Tony Vagneur: Saddle Sore
August 12, 2011
If you know much about Charles Dickens, you know of what I speak: “It was the best of times, it was the worst of times …” – From “A Tale of Two Cities” and not unlike the ’70s in Aspen.
The groundwork for change had been laid in the ’60s by two things: 1) an influx of long-haired kids intent on having a good time, generally assisted by drugs and alcohol, and 2) a building boom that scared the hell out of those sober enough to notice.
For a kid who had grown up here, it was also the most confusing of times, as well. Five years of college had put me woefully out of touch, and a return home was like flying in a disabused time machine.

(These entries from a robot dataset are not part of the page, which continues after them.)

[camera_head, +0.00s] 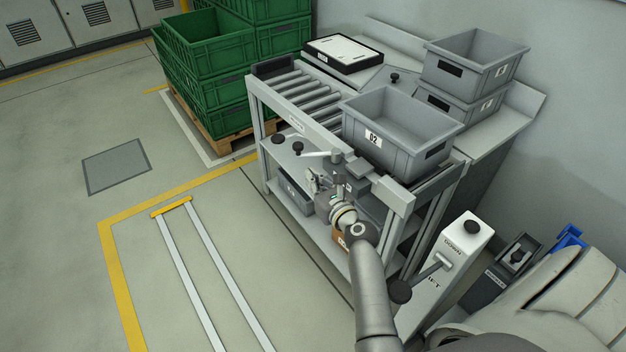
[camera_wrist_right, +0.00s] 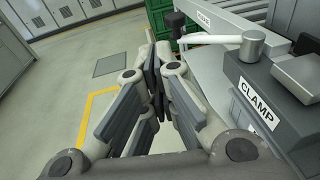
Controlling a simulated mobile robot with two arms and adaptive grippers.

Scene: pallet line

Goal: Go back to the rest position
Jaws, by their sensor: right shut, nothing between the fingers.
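My right gripper (camera_head: 314,182) is in front of the roller table's (camera_head: 297,124) near end, close to the clamp lever (camera_head: 318,154). In the right wrist view the right gripper's fingers (camera_wrist_right: 156,75) are together with nothing between them. The clamp block (camera_wrist_right: 262,100), labelled CLAMP, stands just right of the fingers there, with its pale lever (camera_wrist_right: 210,39) reaching left above them. I cannot tell whether the fingers touch the lever. My left gripper is in neither view.
A grey bin labelled 02 (camera_head: 374,138) sits on the rollers. Green crates (camera_head: 205,62) stand on a pallet behind. More grey bins (camera_head: 473,62) are stacked at the back right. A white lift post (camera_head: 446,262) stands near my right arm. The floor at the left is clear.

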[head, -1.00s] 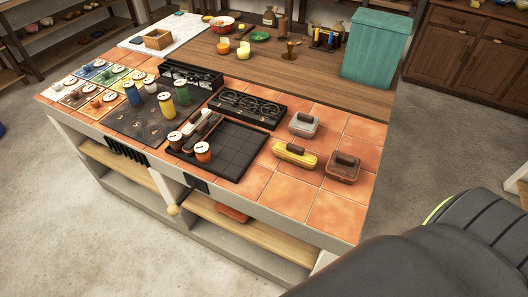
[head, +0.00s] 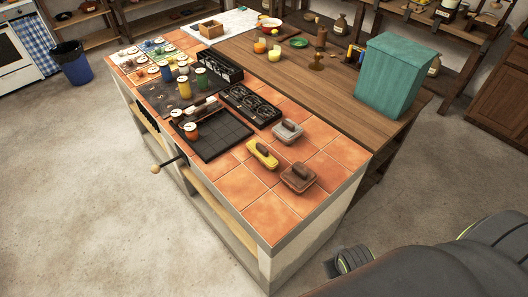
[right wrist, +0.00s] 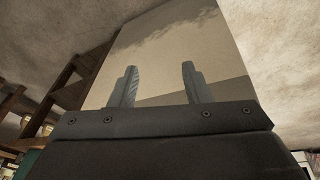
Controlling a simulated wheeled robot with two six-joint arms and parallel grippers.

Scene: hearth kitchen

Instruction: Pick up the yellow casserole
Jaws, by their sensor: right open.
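The yellow casserole (head: 262,156) is a small oblong dish with a dark handle on its lid. It sits on the orange tiled counter (head: 270,213) in the head view, between a grey casserole (head: 287,131) and a brown casserole (head: 298,177). My right gripper (right wrist: 157,82) shows in the right wrist view with its two fingers apart and nothing between them. It faces a pale surface, far from the casserole. In the head view only part of my arm shows at the lower right. My left gripper is out of view.
A black tiled tray (head: 226,138) and a black burner grate (head: 250,104) lie left of the casseroles. A teal bin (head: 393,77) stands on the wooden worktop (head: 330,98). The floor (head: 90,190) in front of the counter is clear.

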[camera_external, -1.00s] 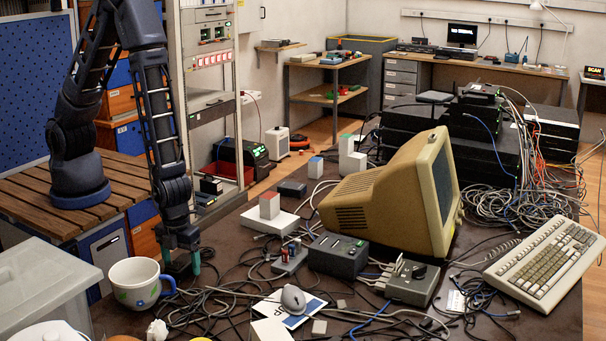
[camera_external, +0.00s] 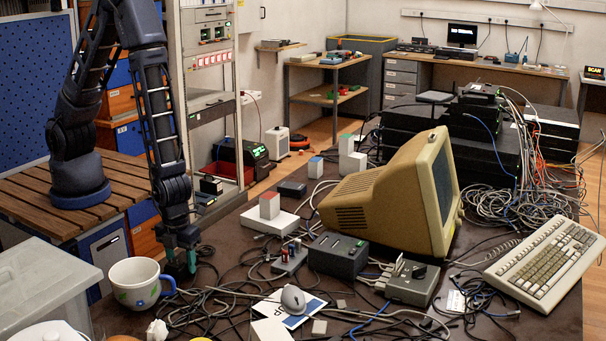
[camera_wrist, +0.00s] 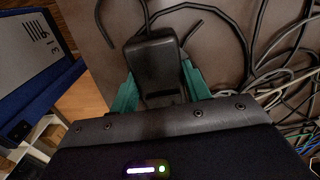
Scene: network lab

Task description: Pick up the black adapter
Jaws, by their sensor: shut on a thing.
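The black adapter (camera_wrist: 155,68) is a dark box with rounded edges, seen in the wrist view between the two green fingers of my gripper (camera_wrist: 158,85). The fingers press on its sides, one on each. In the external view my gripper (camera_external: 181,268) points down at the left end of the dark table, just behind the blue-handled mug. The adapter is mostly hidden by the fingers there. I cannot tell whether it touches the table.
A white mug (camera_external: 136,285) with a blue handle stands close in front of my gripper. Loose black cables (camera_external: 215,300) lie to the right. A grey box (camera_external: 338,256) and a beige monitor (camera_external: 385,205) stand farther right. A translucent bin (camera_external: 45,285) is at the left.

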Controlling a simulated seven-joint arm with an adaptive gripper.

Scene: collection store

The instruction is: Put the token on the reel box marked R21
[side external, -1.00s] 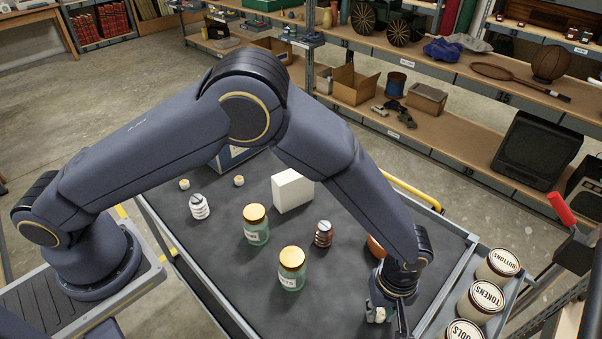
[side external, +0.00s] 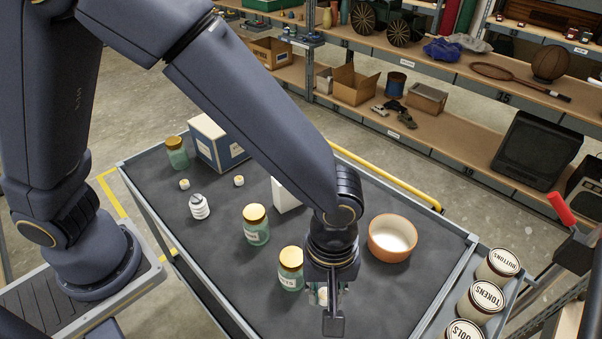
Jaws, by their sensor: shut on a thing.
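My gripper (side external: 324,303) is low over the front of the dark cart top, just right of a gold-lidded jar (side external: 290,268). It is shut on a small pale thing (side external: 322,296), mostly hidden by the fingers; it may be the token. A blue and cream box (side external: 217,144) stands at the back left of the cart. A plain white box (side external: 283,198) stands mid-cart, partly behind my arm. I cannot read R21 on either box. Two small pale pieces with yellowish tops, one at left (side external: 184,184) and one at right (side external: 239,181), lie near the blue and cream box.
Another gold-lidded jar (side external: 256,225), a green jar (side external: 177,153) and a white ribbed item (side external: 199,207) stand on the cart (side external: 225,262). An orange bowl (side external: 392,238) is right of my gripper. Lidded pots, including TOKENS (side external: 481,301), line the right side. A yellow handle (side external: 385,175) edges the back.

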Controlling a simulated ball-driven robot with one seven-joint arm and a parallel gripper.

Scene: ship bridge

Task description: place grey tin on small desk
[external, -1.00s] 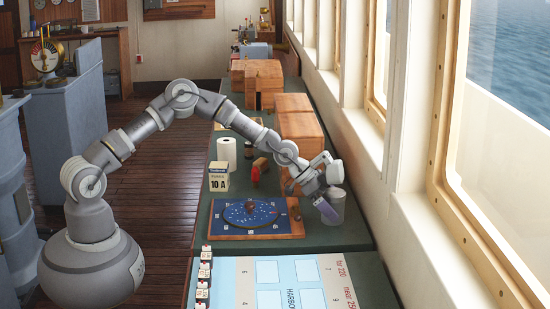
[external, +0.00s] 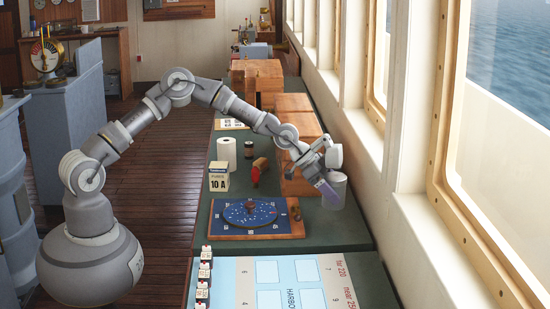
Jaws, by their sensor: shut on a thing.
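A light grey tin (external: 336,190) is at the window side of the long green counter, right of the blue round dial. My gripper (external: 326,191) reaches down to the tin from the left and is shut on it. The fingers overlap the tin's left side, and their exact contact is hard to see. The tin appears raised a little above the counter. I cannot tell which surface is the small desk.
The green counter (external: 350,231) carries a wooden board (external: 233,234) with a blue dial (external: 235,213), a calendar block (external: 218,183), a white roll (external: 226,153) and wooden boxes (external: 298,135). A harbour chart (external: 310,268) lies in front. Windows line the right.

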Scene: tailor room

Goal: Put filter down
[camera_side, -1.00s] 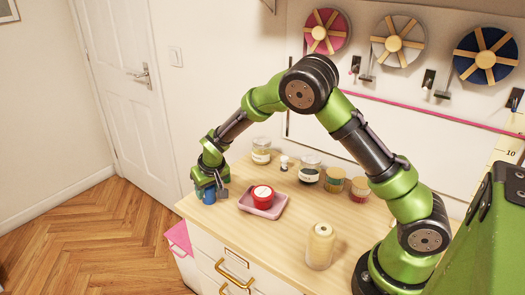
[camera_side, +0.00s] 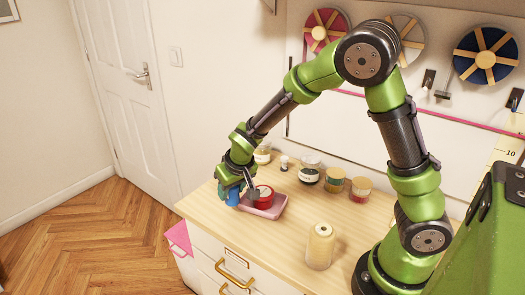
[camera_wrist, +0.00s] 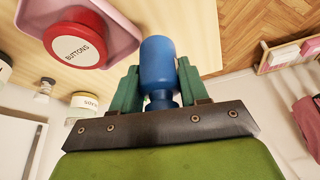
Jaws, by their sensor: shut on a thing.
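The filter seems to be the blue rounded bottle-like piece (camera_side: 232,198), which also shows in the wrist view (camera_wrist: 158,63). My gripper (camera_side: 238,186) is shut on it, with one green finger on each side of its narrower part in the wrist view (camera_wrist: 158,84). It is near the tabletop's left end, just left of the pink tray (camera_side: 266,214). Whether its bottom touches the tabletop or hangs a little above it, I cannot tell. A red tin (camera_side: 265,192) marked "BUTTONS" sits on the tray, close beside my gripper.
Several jars, such as a dark-labelled one (camera_side: 309,172), stand along the back of the wooden tabletop (camera_side: 285,235). A cream thread cone (camera_side: 320,246) stands at the front right. Bare wood lies between tray and cone. A pink cloth (camera_side: 180,236) hangs at the left corner.

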My roots had been sold out from under me, old friends had flown, and the football field, a mainstay in my life, was now a rugby field. Rugby, what the hell was that? I’d played soccer in college and even though I knew a lot of the players, didn’t realize rugby had attained Aspen star power.
The race for Pitkin County sheriff started the decade in what was, for Aspen, to become typical fashion. It was a debacle of existential proportions, a parade of powerful political passions, misunderstandings and hype promoted by most all of the participants, something akin to the blanketing of fatuous, translucent smoke signals, but at least entertaining for those fortunate enough to watch nightly blurbs on their television screens. Hunter Thompson got waxed by incumbent Carroll Whitmire.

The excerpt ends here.